Así que cuando Pela del Álamo nos pasó el streaming de su genial documental, para mí, más que ver una película significó un juego de adivinanzas de cada localización. Paisajes tantas veces recorridos, gentes tantas veces escuchadas. Desde la vieja Casa Hilario, en el Alto del León hasta la silueta del arco de aquella iglesia caída en los altozanos de la Mota del Marqués que quema la luz de agosto castellana.
Historias de viajeros, de puticlubs, de bares con "se venden feos de Villalpando". Historias en sordina que me acompañaron tantas veces y que Pela ha sabido volver a darles voz desde ese apego a un territorio que fue rico entre los pobres y hoy yace abandonado en las cunetas de la gran autovía del Noroeste.

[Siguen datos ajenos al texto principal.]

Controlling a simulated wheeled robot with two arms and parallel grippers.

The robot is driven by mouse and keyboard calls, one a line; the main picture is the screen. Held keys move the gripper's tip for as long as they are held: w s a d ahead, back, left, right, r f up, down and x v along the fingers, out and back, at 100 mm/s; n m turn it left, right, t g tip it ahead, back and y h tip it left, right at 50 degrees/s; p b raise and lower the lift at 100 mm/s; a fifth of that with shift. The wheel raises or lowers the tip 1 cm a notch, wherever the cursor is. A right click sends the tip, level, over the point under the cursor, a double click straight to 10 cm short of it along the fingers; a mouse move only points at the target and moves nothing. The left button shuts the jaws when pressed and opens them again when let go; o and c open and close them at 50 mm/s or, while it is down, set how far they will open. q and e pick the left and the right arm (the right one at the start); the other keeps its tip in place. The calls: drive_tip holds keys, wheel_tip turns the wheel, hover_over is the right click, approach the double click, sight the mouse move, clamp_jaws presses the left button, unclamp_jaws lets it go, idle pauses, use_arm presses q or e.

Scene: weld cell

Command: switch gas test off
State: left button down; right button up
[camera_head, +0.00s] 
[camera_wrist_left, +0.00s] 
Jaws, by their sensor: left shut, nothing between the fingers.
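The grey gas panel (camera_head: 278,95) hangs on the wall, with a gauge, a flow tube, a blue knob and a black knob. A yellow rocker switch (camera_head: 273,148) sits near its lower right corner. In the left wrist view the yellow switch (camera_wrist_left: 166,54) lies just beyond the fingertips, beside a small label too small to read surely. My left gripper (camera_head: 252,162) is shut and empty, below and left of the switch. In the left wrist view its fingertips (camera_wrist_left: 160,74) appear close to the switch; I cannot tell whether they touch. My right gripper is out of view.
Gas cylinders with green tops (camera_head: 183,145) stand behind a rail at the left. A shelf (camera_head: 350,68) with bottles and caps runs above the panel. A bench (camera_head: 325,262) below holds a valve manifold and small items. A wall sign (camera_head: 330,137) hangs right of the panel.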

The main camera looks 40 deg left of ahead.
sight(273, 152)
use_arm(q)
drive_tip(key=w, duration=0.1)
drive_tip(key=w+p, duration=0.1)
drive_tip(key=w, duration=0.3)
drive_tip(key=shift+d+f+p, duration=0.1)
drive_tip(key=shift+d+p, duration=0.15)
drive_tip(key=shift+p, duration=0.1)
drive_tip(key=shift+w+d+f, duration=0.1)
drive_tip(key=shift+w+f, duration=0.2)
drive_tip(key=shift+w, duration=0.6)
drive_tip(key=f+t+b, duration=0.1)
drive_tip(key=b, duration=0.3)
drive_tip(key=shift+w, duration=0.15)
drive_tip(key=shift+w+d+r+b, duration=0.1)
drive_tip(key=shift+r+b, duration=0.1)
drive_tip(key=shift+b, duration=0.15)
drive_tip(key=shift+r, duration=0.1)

N-VI, la película, no es sólo un road movie sin ficción, es también una manera de entender hacia dónde va el género documental en España en estos últimos años. Rodada durante mucho tiempo, con paradas en cada lugar donde el director encuentra un filón, cada historia refleja el proceso de maduración de la carretera, pero también del proyecto y del propio director. Una ristra de gentes que recuerdan con melancolía un pasado que no ha sido sustituido, armadas con bellísimos planos fijos que le dan sosiego a un viaje sobre asfaltos cuarteados.
Pueblos y gentes abandonados o semiabandonados ¿les suena? La veremos este veranos, bajo las estrellas del Pirineo, junto a las ruinas de Ascaso.